Stated goal: Output, please, exactly those lines of the listing that come before the line with "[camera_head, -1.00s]", along with that line itself.

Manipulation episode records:
★ ★ ★
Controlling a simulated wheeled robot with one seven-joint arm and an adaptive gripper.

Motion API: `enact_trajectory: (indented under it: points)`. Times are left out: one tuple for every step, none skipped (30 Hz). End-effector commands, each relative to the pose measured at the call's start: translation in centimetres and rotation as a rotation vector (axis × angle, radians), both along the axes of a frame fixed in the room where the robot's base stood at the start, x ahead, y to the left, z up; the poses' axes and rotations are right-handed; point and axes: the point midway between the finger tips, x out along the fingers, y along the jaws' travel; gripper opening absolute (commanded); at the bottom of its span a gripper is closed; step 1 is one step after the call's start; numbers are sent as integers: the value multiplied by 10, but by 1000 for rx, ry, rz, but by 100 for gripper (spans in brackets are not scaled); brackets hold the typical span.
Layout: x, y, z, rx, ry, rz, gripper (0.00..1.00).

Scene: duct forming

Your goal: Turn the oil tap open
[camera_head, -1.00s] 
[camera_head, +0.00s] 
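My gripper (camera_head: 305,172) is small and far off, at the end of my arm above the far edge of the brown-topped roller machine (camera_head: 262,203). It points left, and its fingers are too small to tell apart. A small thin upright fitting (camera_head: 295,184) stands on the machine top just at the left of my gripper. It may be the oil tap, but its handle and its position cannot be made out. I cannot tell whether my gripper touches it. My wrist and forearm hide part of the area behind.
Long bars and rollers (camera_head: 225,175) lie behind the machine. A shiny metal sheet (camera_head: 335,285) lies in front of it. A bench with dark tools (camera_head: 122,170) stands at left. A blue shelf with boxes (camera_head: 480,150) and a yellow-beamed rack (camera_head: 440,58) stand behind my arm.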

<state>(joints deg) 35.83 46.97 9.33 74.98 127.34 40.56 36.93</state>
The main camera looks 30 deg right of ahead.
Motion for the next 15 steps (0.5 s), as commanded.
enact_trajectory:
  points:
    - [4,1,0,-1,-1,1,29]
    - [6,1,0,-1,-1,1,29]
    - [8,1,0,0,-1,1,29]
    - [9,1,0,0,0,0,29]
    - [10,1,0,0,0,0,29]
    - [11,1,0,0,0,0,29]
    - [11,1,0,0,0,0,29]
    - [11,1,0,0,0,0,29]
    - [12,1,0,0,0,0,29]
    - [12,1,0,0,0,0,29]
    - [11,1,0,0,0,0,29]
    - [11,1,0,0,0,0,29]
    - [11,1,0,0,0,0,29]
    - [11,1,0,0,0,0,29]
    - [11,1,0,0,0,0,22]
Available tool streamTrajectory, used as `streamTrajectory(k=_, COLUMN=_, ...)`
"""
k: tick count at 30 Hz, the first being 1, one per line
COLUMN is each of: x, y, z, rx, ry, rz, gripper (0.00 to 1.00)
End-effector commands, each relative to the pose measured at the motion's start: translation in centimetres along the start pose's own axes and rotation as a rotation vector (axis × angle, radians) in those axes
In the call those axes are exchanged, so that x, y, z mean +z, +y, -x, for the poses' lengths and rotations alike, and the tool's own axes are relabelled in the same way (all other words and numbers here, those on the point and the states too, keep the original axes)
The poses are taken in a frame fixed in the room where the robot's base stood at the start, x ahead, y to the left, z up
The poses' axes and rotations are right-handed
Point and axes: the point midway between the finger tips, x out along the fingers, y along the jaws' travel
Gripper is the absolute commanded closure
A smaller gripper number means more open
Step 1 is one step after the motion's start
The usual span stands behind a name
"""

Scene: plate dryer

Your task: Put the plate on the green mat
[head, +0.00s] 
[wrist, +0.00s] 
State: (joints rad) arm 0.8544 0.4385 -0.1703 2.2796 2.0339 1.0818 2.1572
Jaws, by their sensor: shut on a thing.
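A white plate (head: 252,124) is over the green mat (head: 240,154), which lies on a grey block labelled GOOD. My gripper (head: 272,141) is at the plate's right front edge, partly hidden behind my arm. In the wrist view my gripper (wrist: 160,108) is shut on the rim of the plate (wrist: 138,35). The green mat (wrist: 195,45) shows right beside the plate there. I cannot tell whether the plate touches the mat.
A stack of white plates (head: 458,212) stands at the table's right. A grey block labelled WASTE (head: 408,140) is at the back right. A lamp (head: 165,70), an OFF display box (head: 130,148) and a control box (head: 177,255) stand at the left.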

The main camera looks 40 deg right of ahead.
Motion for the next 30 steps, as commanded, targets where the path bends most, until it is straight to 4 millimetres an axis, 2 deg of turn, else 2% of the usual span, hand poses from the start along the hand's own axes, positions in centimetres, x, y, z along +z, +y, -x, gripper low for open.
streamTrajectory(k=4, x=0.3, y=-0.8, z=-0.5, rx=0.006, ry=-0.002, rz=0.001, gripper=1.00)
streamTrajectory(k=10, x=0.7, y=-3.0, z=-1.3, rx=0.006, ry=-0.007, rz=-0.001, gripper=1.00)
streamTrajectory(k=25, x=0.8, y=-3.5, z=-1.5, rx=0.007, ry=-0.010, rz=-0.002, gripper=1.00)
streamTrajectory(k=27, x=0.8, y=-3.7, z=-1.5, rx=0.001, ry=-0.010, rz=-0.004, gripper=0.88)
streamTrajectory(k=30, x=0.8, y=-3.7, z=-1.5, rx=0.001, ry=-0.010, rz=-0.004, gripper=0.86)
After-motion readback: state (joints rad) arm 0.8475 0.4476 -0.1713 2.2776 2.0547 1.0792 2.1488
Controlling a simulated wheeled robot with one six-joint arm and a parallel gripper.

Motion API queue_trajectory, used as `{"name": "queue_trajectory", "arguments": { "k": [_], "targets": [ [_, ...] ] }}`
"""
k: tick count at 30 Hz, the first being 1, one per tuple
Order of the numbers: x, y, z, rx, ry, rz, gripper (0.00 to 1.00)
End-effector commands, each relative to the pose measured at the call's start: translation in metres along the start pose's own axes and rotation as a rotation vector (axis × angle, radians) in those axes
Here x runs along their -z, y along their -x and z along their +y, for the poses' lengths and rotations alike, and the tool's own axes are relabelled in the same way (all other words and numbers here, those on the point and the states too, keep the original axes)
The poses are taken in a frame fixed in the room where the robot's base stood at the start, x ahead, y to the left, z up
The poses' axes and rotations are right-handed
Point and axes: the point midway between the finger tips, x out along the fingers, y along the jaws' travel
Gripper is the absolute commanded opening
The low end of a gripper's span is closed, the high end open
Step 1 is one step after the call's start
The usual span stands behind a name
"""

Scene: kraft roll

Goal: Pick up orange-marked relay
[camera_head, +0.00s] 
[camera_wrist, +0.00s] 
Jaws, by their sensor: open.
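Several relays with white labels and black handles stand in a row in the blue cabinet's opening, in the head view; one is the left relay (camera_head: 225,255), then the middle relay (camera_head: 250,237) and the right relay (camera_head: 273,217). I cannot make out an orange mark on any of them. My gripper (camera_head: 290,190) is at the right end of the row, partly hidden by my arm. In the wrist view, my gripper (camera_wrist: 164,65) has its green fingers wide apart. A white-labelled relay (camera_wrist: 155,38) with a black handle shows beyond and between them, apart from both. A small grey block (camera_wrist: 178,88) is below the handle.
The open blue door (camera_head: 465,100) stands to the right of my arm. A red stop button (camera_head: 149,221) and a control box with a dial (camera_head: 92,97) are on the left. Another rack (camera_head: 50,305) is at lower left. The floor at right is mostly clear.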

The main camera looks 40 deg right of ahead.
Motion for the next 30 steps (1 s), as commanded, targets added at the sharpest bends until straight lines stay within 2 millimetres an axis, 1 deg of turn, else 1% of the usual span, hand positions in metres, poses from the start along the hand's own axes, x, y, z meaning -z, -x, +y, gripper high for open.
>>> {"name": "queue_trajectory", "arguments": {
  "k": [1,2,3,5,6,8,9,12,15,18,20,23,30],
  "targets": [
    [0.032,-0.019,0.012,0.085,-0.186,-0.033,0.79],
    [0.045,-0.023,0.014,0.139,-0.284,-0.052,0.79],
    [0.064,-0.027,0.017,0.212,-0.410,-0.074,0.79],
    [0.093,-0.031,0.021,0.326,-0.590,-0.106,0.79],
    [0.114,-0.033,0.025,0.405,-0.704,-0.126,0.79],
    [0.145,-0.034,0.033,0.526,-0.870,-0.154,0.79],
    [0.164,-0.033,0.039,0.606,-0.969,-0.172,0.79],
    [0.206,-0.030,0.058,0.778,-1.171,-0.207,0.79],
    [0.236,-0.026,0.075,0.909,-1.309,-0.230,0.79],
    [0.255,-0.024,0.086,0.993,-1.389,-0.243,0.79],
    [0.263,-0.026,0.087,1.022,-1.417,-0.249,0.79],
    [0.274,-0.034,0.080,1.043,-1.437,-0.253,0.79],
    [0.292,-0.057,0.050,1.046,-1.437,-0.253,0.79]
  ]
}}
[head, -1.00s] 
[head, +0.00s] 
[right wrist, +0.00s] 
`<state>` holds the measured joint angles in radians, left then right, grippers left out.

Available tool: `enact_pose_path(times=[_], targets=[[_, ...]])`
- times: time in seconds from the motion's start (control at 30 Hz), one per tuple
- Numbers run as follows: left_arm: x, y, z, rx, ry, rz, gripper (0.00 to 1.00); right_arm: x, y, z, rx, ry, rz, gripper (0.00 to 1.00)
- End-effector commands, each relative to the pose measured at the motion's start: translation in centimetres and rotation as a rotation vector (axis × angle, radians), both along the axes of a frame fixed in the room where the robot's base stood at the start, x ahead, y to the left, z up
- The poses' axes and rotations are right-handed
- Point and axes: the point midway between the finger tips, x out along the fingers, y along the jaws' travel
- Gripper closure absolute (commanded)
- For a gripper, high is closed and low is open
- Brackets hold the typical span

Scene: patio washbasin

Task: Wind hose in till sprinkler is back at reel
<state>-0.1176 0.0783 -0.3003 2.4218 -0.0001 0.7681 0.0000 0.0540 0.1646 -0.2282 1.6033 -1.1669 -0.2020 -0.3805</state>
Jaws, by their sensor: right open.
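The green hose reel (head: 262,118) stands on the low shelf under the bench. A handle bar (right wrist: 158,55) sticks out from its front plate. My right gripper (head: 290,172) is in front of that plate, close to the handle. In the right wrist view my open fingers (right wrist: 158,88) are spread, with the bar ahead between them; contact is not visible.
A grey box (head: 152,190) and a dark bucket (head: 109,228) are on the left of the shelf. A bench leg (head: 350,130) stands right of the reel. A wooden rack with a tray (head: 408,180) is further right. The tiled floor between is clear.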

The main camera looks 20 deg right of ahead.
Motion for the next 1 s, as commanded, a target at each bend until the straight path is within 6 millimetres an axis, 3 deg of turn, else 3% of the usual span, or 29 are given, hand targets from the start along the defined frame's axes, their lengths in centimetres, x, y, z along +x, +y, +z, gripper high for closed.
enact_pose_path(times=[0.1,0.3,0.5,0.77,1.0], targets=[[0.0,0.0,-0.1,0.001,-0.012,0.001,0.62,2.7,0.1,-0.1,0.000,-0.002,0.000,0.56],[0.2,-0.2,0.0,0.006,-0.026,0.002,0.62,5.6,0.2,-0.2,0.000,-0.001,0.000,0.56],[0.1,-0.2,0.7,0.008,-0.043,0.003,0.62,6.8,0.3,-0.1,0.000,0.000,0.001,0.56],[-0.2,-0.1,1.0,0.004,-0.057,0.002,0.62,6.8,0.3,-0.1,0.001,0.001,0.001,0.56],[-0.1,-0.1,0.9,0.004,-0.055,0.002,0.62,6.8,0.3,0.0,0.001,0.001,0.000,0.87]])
★ ★ ★
Result of this exercise:
Controlling a simulated wheeled robot with one seven-joint arm and an adaptive gripper.

Motion API: `enact_trajectory: (indented under it: points)`. Times are left out: one tuple for every step, none skipped (30 Hz). End-effector commands, each relative to the pose measured at the call's start: translation in centimetres and rotation as a rotation vector (axis × angle, radians), both along the axes of a frame fixed in the room where the robot's base stood at the start, x ahead, y to the left, z up; the poses' axes and rotations are right-handed; point and axes: the point midway between the finger tips, x out along the fingers, y along the jaws' travel; gripper opening absolute (commanded); at the bottom of its span a gripper is closed; step 1 is one step after the call's start; numbers are sent as integers: the value multiplied by 10, but by 1000 for rx, ry, rz, but by 100 for gripper (spans in brackets are not scaled); brackets hold the typical span.
Layout: x, y, z, rx, ry, rz, gripper (0.00..1.00).

Scene: duct forming

Your goal: Turn the oil tap open
[camera_head, -1.00s] 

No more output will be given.